In this essay I use 'elite capture' as shorthand for the propensity of well-connected influential elites to establish themselves in positions of power and benefit in institutions and schemes set up for the public good, or for the good of specific minorities. For example, what is known as 'the quangocracy' or 'the great and the good' are well connected elite groups who establish themselves in positions of profit in many public bodies within Scotland and the UK generally.

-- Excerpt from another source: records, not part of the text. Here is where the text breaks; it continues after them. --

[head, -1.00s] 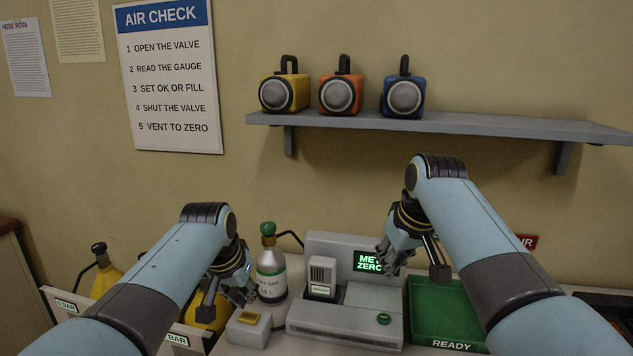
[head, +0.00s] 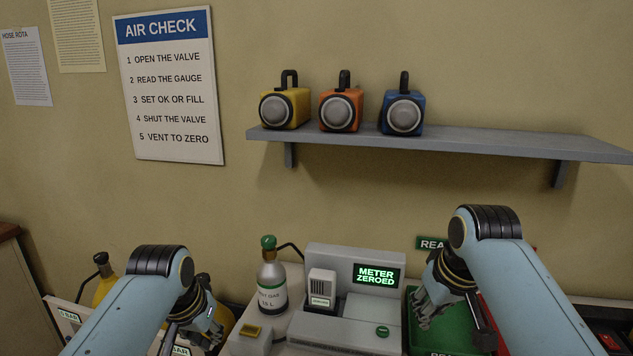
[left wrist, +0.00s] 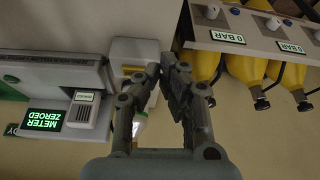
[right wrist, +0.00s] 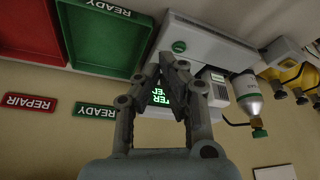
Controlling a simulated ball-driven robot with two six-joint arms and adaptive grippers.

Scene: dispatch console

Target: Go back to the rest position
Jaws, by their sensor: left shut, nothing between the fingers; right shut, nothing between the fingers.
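My left gripper (head: 205,328) is shut and empty at the lower left in the head view, left of the small test gas bottle (head: 271,285). Its closed fingers also show in the left wrist view (left wrist: 172,62). My right gripper (head: 428,308) is shut and empty in front of the green tray (head: 455,325). Its closed fingers show in the right wrist view (right wrist: 167,60). The grey meter (head: 330,260) stands between the two grippers, and its screen (head: 376,275) reads METER ZEROED. Neither gripper visibly touches anything.
Yellow cylinders (left wrist: 247,68) stand in a rack with 0 BAR displays at the left. A red tray (right wrist: 27,25) lies beside the green one. Yellow, orange and blue lamps (head: 403,113) stand on a wall shelf (head: 450,141). The air above the meter is clear.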

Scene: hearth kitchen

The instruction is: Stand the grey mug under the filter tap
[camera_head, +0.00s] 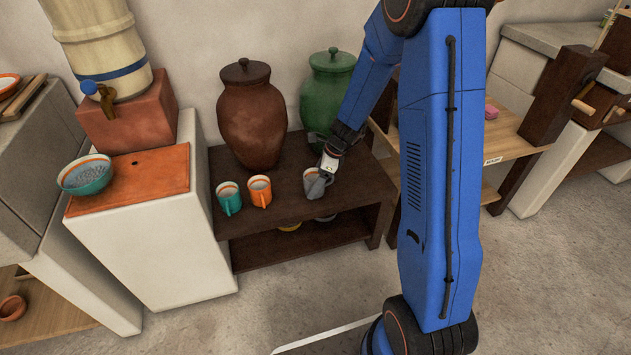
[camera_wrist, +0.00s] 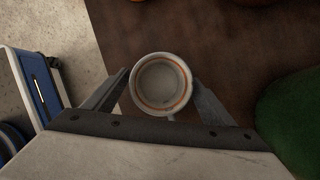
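The grey mug (camera_head: 314,188) stands upright near the front edge of a low dark wooden bench. In the wrist view I look down into the mug (camera_wrist: 161,84), which is pale inside with an orange ring; its handle is mostly hidden. My gripper (camera_head: 320,173) is down at the mug. In the wrist view its fingers (camera_wrist: 161,80) are open, one on either side of the mug, very close to its wall. The filter tap (camera_head: 100,92), with a blue knob, sticks out of the pale ribbed filter vessel (camera_head: 105,45) at the upper left.
An orange mug (camera_head: 260,190) and a teal mug (camera_head: 229,197) stand left of the grey mug on the bench (camera_head: 285,205). A brown jar (camera_head: 252,120) and green jar (camera_head: 327,88) stand behind. A patterned bowl (camera_head: 85,175) sits by the orange slab (camera_head: 140,178) below the tap.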

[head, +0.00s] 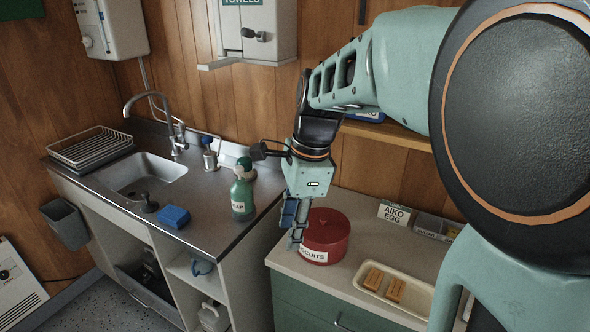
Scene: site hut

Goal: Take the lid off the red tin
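The red tin (322,254) stands on the pale counter right of the sink unit, with a white label reading "...SCUITS" on its front. Its round red lid (332,222) appears to be on, with a small knob near the middle. My gripper (293,238) points down at the tin's left side, in front of part of the tin and its label in this view. Whether it touches the tin cannot be told. The fingers are seen side-on and overlap, so their opening is unclear.
A tray with two orange-brown bars (413,293) lies right of the tin. A green soap bottle (242,196) and blue sponge (174,216) are on the sink unit. A shelf (388,133) hangs behind my arm.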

Nationalisation - the concentration of the whole of an industry within a nation into a single unit owned by that nation - provides a target for elite capture. Western experience of industrial organisation is to have decision making power concentrated at the top, in 'the board'. Elites have many excellent and well-developed strategies for the capture of key concentrations of power. Creating large new top-down structures within society, with control over key economic assets, is just inviting elite capture.

Left elites and right elites

It's natural human behaviour - normal, obvious, we all do it - to advance people we know, people we trust, people like us. When this happens in recognised elites - the soi-disant aristocracy, or the 'old school tie' of the public school. But the same mechanisms operate on the left; and there are what I would describe as 'right elites' as well as 'left elites' in the British Labour movement.

Labour shadow cabinet composition

There are twenty-seven members of the current Westminster shadow cabinet, and actually, when you look at their records, they're a pretty impressive group of people. Jon Trickett is a plumber to trade, a long time peace campaigner, an anti-fascist, and came up through the trades union movement to become a councillor in his home town of Leeds before being elected to parliament. Steve Bassam, a social worker, founded a squatters union and campaigned for the rights of squatters and the homeless, before serving on his own local council and then in parliament. Ivan Lewis set up a learning difficulties support charity at the age of seventeen. He, too, served on his local council before being elected to parliament.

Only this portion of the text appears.